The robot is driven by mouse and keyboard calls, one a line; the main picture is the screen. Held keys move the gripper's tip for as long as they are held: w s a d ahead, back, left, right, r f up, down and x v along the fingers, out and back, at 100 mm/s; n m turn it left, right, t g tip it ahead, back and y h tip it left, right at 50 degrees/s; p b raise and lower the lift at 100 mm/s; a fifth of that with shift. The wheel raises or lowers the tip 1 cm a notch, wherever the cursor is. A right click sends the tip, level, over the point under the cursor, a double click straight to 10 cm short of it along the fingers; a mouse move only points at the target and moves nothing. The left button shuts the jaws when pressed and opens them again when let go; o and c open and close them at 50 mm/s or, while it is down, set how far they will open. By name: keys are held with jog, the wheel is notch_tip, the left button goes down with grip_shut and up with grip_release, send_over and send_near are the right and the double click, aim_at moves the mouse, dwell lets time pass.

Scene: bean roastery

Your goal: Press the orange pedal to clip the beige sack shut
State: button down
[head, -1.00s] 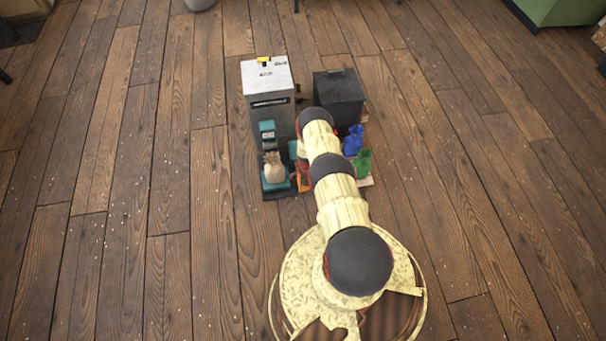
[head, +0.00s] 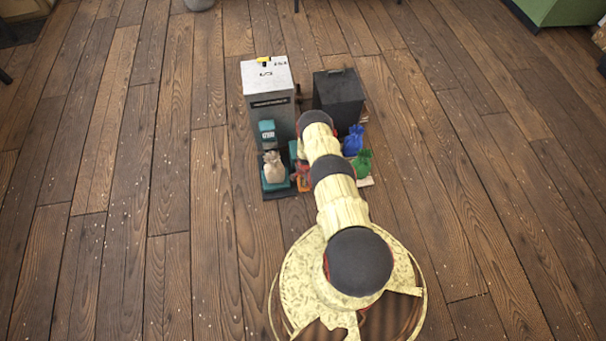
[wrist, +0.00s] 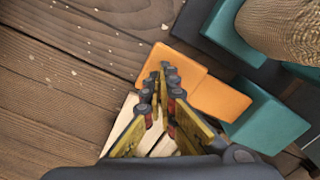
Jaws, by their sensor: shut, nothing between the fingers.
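The beige sack (head: 274,167) stands upright on a teal platform (head: 266,187) at the front of a tall grey machine. In the wrist view the sack's woven side (wrist: 285,28) shows at the top right. The orange pedal (head: 304,185) lies low on the floor, just right of the sack's platform. In the wrist view the pedal (wrist: 222,98) shows as two orange plates beside a teal block. My gripper (wrist: 166,72) is shut and empty, with its fingertips over the left orange plate. I cannot tell whether they touch it. In the head view my arm mostly hides the gripper.
The grey machine (head: 268,88) and a dark bin (head: 339,95) stand behind. A blue sack (head: 353,140) and a green sack (head: 363,162) are right of my arm. A teal block (wrist: 270,122) adjoins the pedal. The floor to the left is clear.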

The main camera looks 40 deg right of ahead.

________________________________________

- **STATED PROBLEM**: Omit the pictures and write out the lines above from the one with "[wrist, +0.00s]" through the last, unchanged.

- **RESULT FOR THIS EXERCISE**:
[wrist, +0.00s] 
Jaws, by their sensor: shut, nothing between the fingers.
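The beige sack (head: 274,167) stands upright on a teal platform (head: 266,187) at the front of a tall grey machine. In the wrist view the sack's woven side (wrist: 285,28) shows at the top right. The orange pedal (head: 304,185) lies low on the floor, just right of the sack's platform. In the wrist view the pedal (wrist: 222,98) shows as two orange plates beside a teal block. My gripper (wrist: 166,72) is shut and empty, with its fingertips over the left orange plate. I cannot tell whether they touch it. In the head view my arm mostly hides the gripper.
The grey machine (head: 268,88) and a dark bin (head: 339,95) stand behind. A blue sack (head: 353,140) and a green sack (head: 363,162) are right of my arm. A teal block (wrist: 270,122) adjoins the pedal. The floor to the left is clear.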

The main camera looks 40 deg right of ahead.

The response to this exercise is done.